You could say the same Blazers point guard Damian Lillard, who will likely use the cut as a motivating tactic for next season.
Like Dame, Parsons is ready to go, regardless of how Team USA finishes. With training camp three weeks away, he is looking forward to combining with new teammates Monta Ellis, Dirk Nowitzki and Tyson Chandler for a Mavs team that’s being talked about as a possible top four collection in a brutally competitive Western Conference.
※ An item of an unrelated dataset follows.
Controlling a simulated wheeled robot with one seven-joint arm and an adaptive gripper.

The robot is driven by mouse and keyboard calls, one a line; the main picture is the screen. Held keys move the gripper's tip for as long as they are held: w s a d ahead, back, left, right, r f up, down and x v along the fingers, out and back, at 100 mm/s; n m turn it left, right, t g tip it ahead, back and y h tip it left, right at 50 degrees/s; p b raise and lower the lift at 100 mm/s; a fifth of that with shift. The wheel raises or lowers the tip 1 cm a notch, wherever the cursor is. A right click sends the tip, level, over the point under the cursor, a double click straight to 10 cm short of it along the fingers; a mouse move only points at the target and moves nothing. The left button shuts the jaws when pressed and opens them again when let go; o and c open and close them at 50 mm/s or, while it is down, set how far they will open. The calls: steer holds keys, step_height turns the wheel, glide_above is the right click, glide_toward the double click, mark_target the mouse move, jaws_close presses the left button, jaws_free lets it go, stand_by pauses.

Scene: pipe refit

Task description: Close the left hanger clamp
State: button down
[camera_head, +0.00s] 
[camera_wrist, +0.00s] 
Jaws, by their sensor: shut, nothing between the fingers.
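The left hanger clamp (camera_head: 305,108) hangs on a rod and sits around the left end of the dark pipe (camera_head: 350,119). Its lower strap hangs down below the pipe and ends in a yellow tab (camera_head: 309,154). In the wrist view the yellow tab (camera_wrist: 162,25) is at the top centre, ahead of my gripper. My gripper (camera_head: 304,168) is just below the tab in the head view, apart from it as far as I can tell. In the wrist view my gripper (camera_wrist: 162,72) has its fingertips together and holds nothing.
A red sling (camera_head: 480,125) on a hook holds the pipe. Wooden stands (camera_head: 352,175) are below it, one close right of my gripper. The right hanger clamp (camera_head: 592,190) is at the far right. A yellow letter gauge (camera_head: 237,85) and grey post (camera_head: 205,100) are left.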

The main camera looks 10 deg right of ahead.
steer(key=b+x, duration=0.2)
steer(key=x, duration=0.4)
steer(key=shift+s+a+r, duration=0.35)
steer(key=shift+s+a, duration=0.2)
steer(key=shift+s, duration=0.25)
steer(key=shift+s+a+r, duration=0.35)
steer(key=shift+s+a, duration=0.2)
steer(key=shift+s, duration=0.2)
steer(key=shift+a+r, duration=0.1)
“My job is to be aggressive. I’m not going to take bad shots, I’m not going to force anything,” says Chandler. “I’m a leader and I’m going to play off those guys, I’m going to play with those guys. [I] have a guy like Monta [Ellis] on the other wing with me who can score the ball at any minute, Dirk speaks for himself and then Tyson [Chandler] is the perfect 5-man to play with. You don’t have to force the ball into him, he’s not calling plays and he doesn’t want to go and get 20 points. He’s just cleaning up everything, finishing, alley-oops and just the ideal big man that guys like me would love to play with. My job is to make the game easier for those guys and to do whatever I can on any given night.”
Was getting cut from Team USA a blessing in disguise for Parsons?